Fronteiras primárias, secundárias e a casa da minha mãe

29 de setembro de 2023

Como seria bom se as casas não desconfiassem da gente.

A casa da minha mãe é a única na sua rua que tem um murinho baixo, com uma grade igualmente baixa em cima, numa altura em que um adulto consegue se debruçar e que a gente, criança, pulava sem a menor dificuldade (a gente pulava por diversão, porque o portão nunca teve cadeado e pode ser aberto por qualquer pessoa). É uma casa térrea, e a visibilidade para o interior do seu jardim frontal é total. Dá pra ver quando o jornaleiro jogou o exemplar do Correio Braziliense enfiado dentro de um saco plástico na porta e ela ainda não pegou, ou quando o imenso cacto está dando frutas. Com sorte, é possível encontrar aquela mulher linda molhando as plantas do jardim, algumas vezes na semana.
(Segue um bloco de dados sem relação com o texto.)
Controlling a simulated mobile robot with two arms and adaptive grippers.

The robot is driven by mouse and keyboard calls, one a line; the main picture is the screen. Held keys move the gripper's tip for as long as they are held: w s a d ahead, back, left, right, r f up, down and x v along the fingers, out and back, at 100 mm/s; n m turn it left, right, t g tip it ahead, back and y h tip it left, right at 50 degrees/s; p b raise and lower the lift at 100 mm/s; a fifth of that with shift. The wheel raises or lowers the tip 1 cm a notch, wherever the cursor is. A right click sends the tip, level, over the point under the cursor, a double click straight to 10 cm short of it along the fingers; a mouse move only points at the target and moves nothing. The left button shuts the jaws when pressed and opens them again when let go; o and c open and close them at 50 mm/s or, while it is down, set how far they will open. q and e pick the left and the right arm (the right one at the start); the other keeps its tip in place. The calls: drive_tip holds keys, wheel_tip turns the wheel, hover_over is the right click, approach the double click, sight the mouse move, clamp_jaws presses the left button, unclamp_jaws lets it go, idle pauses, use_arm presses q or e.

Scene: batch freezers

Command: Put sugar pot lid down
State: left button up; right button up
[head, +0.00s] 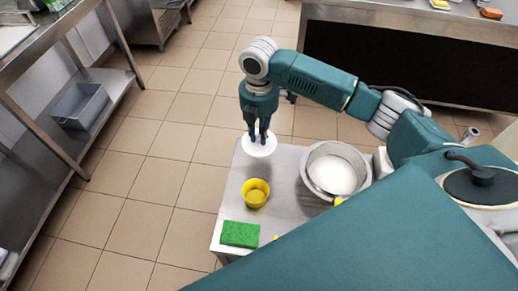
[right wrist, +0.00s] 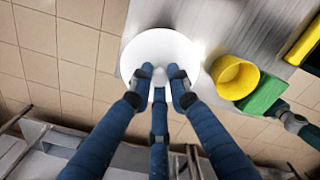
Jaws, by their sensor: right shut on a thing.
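My right gripper (head: 262,134) is shut on a round white lid (head: 259,147), holding it from above by its middle. The lid hangs over the far left corner of a metal table (head: 228,210); I cannot tell for sure whether it touches the top. In the right wrist view the lid (right wrist: 150,42) lies under the blue fingers (right wrist: 160,82) and hides part of the table edge. An open steel pot (head: 310,180) with white contents stands on the table, right of the lid.
A yellow cup (head: 256,193) stands on the table in front of the lid, with a green sponge (head: 240,234) nearer the front edge. Tiled floor lies left of the table. A steel shelf with a grey bin (head: 80,106) stands further left.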

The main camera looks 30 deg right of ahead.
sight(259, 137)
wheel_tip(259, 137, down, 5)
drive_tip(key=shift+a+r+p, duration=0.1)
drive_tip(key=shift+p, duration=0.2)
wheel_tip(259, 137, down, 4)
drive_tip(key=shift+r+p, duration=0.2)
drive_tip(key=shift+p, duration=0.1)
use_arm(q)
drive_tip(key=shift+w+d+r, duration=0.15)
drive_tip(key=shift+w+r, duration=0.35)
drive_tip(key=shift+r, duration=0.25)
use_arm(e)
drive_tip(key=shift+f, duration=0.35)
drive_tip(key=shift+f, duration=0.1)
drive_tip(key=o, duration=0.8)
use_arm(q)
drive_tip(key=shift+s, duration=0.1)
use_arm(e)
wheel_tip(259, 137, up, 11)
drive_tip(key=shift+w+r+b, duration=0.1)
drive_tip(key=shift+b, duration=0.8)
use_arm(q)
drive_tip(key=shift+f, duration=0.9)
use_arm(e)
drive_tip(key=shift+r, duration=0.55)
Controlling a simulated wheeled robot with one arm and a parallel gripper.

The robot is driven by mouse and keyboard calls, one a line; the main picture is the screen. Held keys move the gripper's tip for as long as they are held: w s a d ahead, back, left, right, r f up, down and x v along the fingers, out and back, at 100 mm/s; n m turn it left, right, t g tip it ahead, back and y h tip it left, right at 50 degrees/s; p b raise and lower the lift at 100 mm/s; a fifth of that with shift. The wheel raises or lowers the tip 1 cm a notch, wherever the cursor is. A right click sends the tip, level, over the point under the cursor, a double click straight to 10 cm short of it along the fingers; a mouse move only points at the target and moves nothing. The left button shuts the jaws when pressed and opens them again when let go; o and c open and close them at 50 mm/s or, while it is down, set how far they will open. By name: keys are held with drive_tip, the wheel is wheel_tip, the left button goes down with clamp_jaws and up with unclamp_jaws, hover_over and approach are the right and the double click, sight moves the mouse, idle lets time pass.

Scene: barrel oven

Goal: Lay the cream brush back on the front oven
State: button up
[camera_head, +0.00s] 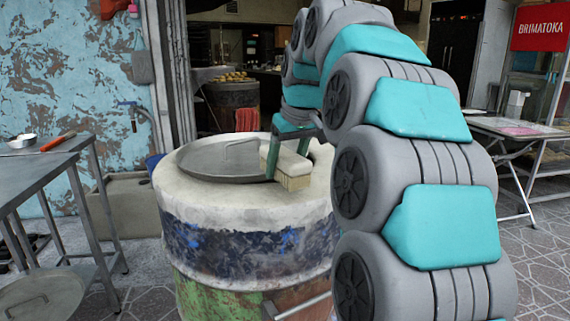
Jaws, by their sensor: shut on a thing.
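The cream brush (289,164) is in my gripper (289,155), its pale block on top and its bristles pointing down. My gripper is shut on the brush, with a green finger on each side. The brush is over the right part of the front oven (245,200), beside the round metal lid (222,160). I cannot tell whether the bristles touch the oven's top. The front oven is a barrel with a whitish top, a blue band and a green, rusty lower part. My arm hides its right side.
A metal table (40,172) on the left holds a small bowl (22,141) and a red-handled tool (58,142). Another barrel oven (232,100) with a red cloth stands behind. A folding table (520,128) is at the right.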

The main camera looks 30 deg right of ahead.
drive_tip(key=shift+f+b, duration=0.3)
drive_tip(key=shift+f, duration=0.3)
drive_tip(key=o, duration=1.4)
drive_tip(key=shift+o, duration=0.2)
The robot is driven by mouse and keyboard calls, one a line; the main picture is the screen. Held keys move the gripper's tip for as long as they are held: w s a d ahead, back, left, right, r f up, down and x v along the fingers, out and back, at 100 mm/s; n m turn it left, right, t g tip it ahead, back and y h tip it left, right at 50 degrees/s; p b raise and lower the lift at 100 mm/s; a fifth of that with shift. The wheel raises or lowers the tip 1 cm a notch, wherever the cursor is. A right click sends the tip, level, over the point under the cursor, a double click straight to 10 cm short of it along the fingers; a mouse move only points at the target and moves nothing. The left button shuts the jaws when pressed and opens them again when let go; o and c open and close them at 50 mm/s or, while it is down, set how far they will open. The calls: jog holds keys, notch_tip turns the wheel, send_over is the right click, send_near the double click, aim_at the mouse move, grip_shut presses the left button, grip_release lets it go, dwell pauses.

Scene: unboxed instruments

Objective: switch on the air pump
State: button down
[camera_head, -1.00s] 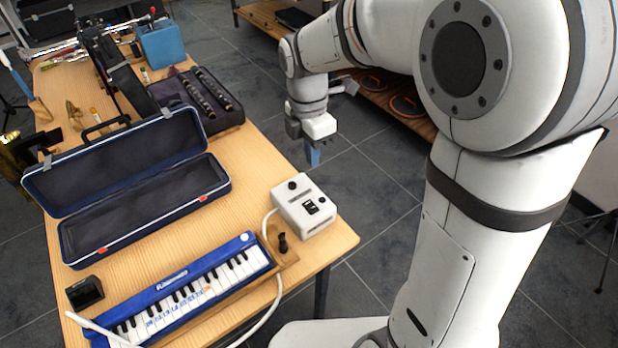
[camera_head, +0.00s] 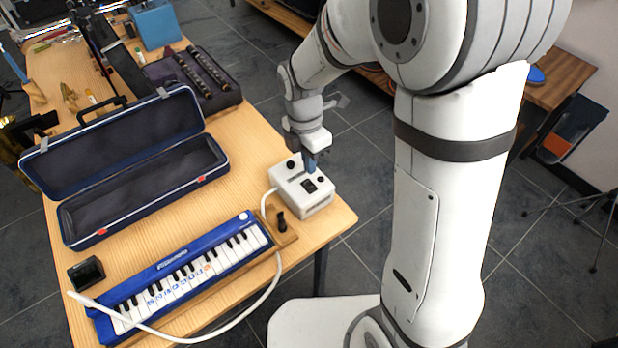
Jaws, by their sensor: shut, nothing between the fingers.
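The air pump (camera_head: 313,201) is a white box near the table's right front corner. The fingertips appear just behind the switch in the picture. I cannot tell whether they touch the pump. Which way the switch is tipped is too small to tell.
A blue melodica (camera_head: 190,274) lies left of the pump, with the hose (camera_head: 262,296) looping past it. An open, empty dark blue case (camera_head: 145,190) lies behind it. A small black box (camera_head: 86,272) sits at the left. The floor right of the table is clear near the pump.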

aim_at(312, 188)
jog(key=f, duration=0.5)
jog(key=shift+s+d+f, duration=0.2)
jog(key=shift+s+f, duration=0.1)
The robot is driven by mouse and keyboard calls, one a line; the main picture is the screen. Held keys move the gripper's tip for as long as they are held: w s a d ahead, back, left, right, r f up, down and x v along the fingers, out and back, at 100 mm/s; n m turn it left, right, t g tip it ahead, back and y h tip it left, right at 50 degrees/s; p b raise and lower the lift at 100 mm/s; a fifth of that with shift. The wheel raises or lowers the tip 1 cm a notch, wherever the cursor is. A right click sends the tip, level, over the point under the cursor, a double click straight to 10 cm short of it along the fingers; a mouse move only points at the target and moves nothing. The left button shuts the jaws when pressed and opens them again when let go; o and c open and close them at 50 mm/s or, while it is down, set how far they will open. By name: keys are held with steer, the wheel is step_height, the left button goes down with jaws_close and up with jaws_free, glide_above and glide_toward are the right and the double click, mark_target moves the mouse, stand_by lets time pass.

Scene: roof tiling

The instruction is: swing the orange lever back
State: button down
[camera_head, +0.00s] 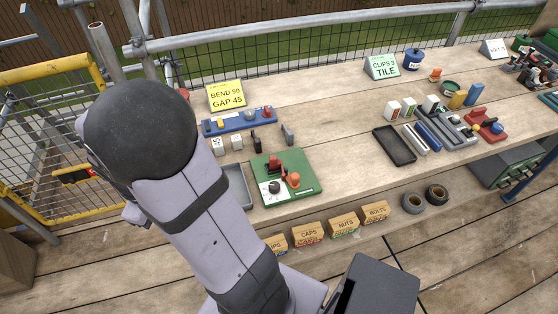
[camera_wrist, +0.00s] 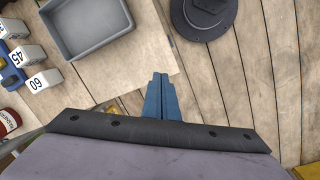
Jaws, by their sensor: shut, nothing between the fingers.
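A green board (camera_head: 308,186) lies on the bench in the head view. An orange rounded part (camera_head: 292,180), which looks like the lever's knob, sits on its front half beside a dark knob (camera_head: 274,187). A red piece (camera_head: 276,168) stands behind them. My gripper's blue fingers (camera_wrist: 161,98) are shut and empty in the wrist view, over the bench edge near the grey tray. The green board and the orange part do not show in the wrist view. My fingers are hidden behind my arm in the head view.
The grey tray (camera_wrist: 112,38) also shows left of the green board (camera_head: 246,200). White numbered blocks (camera_wrist: 38,80) stand near it. A blue rack (camera_head: 238,124) is behind. Labelled boxes (camera_head: 342,226) line the front. Bench right of the board is clear up to a black tray (camera_head: 394,146).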

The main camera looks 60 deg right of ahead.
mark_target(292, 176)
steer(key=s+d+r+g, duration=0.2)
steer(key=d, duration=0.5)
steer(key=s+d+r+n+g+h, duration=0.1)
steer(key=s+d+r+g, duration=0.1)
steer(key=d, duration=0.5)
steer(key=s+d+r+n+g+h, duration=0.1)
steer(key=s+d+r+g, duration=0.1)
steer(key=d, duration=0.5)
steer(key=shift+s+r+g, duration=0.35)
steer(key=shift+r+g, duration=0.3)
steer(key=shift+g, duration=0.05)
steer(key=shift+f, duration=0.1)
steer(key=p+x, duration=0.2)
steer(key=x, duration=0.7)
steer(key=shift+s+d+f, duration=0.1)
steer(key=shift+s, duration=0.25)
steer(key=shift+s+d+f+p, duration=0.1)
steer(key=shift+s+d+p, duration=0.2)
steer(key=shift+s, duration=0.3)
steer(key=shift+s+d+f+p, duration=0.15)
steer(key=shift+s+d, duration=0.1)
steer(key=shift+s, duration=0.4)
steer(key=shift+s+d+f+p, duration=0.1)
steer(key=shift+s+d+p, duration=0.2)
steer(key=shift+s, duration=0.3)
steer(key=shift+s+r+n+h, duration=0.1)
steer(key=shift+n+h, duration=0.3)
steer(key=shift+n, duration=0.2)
As demais casas da rua têm grades altas, ou uma combinação de: grades e muros altos, grades e muros altos e vidros temperados, ou grades e cercas vivas altas. A gente chama esses elementos colocados nos limites da propriedade privada, quando o edifício está recuado, de fronteiras secundárias. Dali para dentro, o espaço não é mais público, mas pode estar disponível para o deleite ou a curiosidade do público, se ficar visível. A depender da transparência das fronteiras secundárias, podemos ver as fronteiras primárias, que são os limites dos próprios edifícios, das casas, suas paredes, com ou sem portas e janelas, que se voltam para dentro de seus lotes ou diretamente para o espaço público. Julienne Hanson e Reem Zako trazem excelente definição e classificação desses dois tipos de fronteiras neste artigo.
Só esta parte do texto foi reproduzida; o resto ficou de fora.